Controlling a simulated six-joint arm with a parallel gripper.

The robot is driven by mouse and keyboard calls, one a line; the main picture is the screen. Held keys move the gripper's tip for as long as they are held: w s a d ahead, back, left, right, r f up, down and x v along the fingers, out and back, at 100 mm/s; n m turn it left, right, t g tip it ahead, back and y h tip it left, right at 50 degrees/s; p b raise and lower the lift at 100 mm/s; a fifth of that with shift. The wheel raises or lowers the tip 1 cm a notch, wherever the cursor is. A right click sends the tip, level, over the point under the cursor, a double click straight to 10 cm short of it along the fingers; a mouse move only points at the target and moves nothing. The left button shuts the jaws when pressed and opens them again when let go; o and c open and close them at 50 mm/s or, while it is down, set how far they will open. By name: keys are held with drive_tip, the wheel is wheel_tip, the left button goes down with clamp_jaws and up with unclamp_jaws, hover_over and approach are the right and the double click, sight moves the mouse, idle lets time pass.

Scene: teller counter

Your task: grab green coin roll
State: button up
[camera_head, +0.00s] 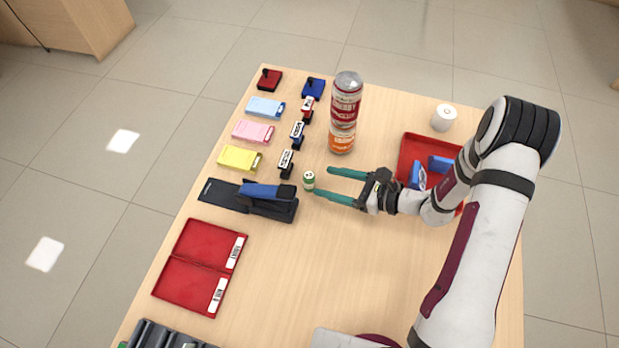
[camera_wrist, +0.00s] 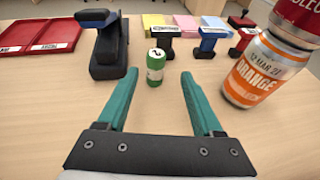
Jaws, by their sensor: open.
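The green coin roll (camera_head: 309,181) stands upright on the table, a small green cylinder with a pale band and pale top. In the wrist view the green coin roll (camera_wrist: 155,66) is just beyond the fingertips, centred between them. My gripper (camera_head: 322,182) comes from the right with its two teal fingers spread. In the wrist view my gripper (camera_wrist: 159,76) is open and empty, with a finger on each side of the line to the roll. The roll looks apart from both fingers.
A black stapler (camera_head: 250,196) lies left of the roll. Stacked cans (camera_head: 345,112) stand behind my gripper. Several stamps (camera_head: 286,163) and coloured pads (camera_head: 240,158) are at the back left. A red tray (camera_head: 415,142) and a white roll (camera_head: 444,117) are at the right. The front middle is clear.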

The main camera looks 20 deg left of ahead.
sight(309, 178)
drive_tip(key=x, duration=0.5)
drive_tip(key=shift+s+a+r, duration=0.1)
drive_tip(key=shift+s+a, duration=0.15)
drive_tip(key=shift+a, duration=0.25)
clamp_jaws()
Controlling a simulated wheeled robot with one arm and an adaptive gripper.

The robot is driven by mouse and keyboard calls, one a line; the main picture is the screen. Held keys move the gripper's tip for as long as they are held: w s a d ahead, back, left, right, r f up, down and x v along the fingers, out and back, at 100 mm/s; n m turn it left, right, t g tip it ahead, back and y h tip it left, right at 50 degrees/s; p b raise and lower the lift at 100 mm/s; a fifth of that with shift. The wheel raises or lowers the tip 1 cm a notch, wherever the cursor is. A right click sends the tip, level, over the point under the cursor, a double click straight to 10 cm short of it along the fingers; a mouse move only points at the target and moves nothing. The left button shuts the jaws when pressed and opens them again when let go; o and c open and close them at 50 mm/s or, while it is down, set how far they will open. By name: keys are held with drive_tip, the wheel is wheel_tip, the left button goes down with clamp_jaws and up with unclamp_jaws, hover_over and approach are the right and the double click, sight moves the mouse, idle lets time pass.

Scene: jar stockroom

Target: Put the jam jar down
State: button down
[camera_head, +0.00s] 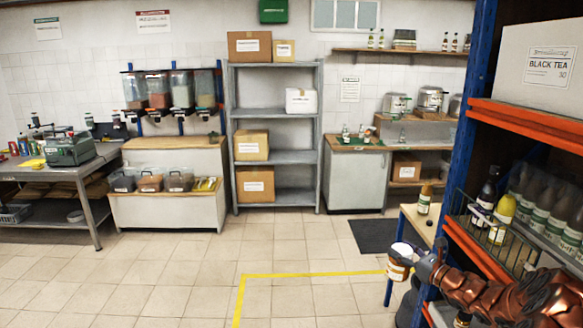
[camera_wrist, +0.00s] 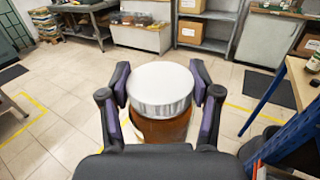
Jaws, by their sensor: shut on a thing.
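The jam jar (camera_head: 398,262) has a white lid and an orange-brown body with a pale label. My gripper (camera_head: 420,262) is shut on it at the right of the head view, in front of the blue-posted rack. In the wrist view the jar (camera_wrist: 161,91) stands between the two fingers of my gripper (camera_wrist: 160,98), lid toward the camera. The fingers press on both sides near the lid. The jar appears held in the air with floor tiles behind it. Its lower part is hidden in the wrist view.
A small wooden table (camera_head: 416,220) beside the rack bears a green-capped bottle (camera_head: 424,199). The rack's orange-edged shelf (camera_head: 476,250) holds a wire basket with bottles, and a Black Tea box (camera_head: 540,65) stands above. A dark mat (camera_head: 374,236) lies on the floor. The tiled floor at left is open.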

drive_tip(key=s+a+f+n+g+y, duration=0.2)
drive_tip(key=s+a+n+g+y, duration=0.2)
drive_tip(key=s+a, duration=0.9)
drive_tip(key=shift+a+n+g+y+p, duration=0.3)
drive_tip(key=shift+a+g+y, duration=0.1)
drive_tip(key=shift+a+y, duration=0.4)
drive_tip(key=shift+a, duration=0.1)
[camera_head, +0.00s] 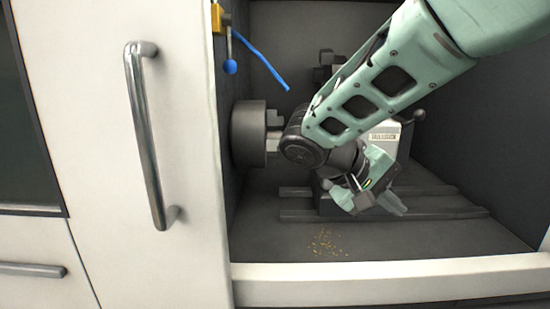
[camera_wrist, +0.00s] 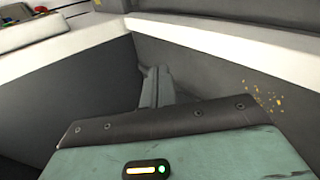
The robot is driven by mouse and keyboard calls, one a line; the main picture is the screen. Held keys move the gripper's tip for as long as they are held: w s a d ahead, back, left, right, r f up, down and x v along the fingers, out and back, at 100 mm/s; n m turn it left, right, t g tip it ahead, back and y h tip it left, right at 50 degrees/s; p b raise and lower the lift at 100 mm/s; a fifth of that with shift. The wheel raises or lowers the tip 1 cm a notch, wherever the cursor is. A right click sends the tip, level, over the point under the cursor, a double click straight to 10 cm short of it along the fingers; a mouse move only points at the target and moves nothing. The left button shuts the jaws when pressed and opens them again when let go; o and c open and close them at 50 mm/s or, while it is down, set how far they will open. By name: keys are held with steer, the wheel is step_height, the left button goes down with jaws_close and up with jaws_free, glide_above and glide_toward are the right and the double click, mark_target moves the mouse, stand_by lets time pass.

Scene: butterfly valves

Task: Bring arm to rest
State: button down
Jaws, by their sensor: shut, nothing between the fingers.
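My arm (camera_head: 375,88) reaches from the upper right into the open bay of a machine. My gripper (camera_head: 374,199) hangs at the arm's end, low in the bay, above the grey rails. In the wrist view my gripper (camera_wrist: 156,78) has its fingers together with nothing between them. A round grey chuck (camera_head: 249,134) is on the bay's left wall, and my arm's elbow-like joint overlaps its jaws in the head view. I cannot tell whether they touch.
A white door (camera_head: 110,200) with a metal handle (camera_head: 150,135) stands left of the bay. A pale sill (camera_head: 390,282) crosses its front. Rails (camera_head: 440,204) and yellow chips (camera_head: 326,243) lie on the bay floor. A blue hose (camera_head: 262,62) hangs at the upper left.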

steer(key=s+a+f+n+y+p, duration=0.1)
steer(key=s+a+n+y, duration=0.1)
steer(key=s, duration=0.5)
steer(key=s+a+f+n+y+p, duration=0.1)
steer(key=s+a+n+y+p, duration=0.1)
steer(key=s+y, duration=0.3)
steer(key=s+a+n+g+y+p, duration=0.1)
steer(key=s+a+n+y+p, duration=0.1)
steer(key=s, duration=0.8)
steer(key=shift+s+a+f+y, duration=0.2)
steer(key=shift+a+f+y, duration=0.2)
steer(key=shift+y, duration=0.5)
- - - -
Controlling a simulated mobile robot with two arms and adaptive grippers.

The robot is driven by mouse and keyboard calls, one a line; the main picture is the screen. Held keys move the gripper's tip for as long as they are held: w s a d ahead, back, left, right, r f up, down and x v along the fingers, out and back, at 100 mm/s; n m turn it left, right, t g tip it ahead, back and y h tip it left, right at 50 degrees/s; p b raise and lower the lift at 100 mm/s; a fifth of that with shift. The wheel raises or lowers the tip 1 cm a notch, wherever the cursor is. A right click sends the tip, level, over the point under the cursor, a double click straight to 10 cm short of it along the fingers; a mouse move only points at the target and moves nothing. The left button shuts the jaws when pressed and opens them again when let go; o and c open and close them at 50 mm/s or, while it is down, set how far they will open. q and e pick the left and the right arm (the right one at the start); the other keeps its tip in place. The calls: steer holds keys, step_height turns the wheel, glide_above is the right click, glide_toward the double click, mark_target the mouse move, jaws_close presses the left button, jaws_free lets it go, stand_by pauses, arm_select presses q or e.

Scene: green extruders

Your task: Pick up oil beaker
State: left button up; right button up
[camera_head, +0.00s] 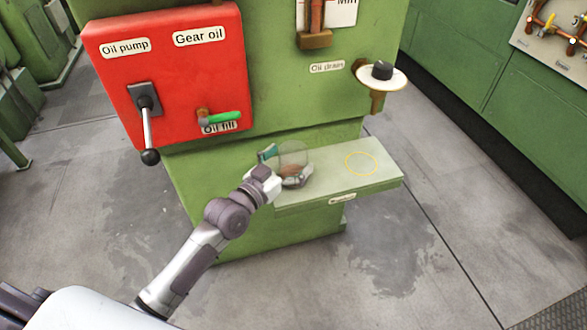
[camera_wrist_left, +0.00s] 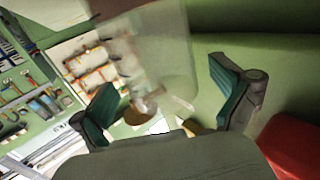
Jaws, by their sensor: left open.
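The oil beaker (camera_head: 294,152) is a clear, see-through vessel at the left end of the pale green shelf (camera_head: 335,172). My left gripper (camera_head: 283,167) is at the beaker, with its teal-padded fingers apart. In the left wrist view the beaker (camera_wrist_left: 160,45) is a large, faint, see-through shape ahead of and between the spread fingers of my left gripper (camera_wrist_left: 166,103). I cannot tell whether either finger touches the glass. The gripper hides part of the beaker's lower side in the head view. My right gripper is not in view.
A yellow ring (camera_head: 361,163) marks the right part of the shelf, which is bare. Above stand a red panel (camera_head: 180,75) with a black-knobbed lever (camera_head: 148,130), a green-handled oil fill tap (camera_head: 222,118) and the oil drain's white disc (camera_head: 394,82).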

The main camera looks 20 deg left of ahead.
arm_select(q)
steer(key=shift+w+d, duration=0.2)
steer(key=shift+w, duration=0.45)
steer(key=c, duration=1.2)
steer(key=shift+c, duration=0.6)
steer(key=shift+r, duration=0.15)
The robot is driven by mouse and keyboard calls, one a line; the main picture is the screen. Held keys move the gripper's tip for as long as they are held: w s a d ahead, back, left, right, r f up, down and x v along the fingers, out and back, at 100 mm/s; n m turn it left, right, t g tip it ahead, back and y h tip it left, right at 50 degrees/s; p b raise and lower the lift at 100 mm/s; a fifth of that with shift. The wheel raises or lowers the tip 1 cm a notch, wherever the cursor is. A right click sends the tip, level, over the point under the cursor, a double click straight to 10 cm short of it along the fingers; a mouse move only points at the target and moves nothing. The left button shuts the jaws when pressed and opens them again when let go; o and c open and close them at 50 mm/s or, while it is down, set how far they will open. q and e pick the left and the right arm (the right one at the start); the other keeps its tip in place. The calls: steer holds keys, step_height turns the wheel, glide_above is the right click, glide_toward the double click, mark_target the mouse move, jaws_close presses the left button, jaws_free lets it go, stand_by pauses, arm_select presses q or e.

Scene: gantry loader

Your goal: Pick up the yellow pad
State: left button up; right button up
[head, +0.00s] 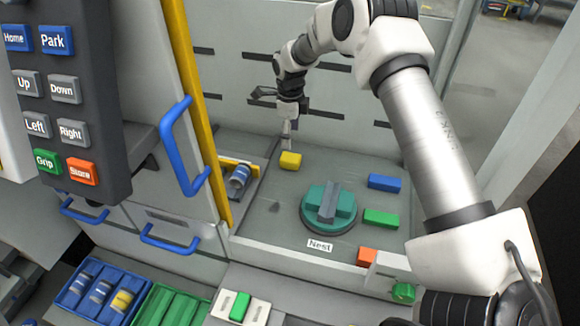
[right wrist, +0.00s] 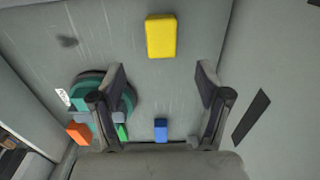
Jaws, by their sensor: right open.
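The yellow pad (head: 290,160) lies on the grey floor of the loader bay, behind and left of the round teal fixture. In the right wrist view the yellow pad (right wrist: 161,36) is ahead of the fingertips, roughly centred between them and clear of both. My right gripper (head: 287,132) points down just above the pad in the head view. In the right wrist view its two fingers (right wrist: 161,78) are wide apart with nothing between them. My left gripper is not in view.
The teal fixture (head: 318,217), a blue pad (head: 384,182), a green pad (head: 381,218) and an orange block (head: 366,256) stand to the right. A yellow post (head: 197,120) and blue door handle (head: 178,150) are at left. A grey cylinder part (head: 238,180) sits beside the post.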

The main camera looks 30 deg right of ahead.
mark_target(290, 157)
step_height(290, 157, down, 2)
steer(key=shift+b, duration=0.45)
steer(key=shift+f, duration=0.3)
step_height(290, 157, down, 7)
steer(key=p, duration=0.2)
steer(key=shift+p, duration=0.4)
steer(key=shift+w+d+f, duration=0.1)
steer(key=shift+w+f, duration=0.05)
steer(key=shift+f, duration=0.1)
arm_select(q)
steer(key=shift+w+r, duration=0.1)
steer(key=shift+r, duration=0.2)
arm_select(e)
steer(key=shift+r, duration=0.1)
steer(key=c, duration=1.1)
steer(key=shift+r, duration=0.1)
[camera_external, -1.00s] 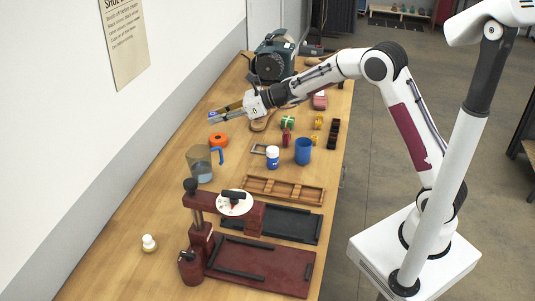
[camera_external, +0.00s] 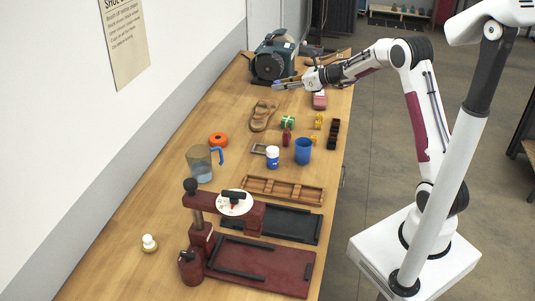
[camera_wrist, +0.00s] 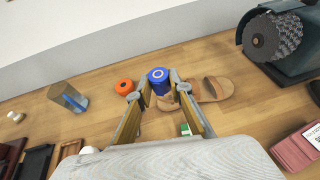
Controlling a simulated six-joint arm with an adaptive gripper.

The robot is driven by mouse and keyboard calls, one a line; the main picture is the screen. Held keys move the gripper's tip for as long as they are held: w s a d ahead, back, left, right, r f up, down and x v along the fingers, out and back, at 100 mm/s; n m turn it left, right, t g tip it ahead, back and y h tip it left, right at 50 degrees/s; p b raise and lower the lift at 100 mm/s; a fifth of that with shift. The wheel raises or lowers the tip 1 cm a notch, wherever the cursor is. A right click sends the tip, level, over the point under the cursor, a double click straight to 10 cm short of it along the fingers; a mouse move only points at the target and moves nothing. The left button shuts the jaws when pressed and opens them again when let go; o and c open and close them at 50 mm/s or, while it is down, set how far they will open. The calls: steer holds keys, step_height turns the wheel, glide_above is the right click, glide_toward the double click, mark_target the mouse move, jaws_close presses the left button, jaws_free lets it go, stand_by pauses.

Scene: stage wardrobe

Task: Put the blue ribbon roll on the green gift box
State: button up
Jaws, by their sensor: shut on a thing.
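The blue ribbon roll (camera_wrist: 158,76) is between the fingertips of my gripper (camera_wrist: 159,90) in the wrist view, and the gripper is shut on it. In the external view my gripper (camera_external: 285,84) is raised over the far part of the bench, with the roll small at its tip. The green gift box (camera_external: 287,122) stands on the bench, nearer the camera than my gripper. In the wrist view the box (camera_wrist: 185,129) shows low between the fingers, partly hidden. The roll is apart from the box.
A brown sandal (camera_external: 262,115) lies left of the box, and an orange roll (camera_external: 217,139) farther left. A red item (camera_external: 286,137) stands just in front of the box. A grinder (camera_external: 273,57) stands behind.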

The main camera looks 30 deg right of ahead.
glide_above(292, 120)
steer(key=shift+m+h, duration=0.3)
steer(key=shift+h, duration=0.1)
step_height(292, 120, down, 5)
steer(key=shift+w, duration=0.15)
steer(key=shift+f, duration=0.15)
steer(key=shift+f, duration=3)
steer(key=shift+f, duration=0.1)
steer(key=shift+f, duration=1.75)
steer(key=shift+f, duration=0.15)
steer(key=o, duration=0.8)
- - - -
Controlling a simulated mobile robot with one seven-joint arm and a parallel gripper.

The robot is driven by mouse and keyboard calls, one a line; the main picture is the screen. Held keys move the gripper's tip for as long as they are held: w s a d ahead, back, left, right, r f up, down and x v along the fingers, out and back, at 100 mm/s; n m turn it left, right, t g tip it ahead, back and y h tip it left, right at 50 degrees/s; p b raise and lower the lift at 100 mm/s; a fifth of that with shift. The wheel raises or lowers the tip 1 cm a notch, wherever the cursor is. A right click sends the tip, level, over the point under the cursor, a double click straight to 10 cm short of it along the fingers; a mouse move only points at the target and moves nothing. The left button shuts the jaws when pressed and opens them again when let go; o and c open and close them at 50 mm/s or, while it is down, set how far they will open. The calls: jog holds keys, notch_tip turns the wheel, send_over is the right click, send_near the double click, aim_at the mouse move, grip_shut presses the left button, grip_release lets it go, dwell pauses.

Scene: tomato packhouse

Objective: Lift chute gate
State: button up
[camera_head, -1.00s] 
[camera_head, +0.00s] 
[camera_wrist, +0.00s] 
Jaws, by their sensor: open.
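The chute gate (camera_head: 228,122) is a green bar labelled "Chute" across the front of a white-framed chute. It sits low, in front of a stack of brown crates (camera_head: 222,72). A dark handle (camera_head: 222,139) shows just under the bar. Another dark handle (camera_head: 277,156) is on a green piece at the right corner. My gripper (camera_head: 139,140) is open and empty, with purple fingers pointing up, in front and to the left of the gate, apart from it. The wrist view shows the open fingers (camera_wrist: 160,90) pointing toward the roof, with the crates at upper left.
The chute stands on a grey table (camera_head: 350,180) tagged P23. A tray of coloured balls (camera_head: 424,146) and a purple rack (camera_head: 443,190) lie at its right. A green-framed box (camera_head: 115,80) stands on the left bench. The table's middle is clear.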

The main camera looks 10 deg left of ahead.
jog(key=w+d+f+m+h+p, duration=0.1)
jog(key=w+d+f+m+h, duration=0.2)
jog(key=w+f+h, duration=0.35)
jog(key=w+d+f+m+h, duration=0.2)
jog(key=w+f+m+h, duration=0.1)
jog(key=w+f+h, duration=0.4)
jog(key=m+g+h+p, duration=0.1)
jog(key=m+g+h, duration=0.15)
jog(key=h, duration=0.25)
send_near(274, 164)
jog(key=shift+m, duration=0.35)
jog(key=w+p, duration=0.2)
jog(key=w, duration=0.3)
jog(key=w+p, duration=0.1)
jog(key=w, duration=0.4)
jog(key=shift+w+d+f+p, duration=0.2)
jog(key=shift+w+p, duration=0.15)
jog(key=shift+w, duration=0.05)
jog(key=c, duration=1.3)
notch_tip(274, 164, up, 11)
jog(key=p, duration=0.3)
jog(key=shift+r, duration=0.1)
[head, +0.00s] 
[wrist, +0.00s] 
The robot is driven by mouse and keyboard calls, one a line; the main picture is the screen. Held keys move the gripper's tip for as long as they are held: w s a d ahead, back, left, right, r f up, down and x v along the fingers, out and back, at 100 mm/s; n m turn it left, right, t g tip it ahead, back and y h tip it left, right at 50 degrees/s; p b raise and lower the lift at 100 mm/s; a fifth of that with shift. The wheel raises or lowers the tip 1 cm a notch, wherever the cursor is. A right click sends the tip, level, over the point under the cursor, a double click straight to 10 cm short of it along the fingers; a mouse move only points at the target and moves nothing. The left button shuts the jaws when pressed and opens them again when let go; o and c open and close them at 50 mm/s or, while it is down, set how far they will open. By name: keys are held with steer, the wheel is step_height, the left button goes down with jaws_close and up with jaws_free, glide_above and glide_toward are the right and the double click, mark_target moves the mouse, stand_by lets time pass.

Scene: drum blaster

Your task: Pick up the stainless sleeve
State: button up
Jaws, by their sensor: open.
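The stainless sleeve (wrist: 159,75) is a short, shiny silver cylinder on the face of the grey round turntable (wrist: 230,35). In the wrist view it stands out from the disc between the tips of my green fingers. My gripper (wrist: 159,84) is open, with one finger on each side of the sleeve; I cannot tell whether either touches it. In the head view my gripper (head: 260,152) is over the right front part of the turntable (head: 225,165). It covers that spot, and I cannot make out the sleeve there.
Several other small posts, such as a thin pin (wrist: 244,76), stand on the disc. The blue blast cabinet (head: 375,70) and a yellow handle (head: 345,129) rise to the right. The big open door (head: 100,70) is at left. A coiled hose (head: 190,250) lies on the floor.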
- - - -
▶ _AIM OF THE EXERCISE_:
Copy out every line in the listing where the word "Your" appears.

▶ _ANSWER TO THIS TASK_:
Your task: grab green coin roll
Your task: Pick up oil beaker
Your goal: Pick up the yellow pad
Your task: Pick up the stainless sleeve

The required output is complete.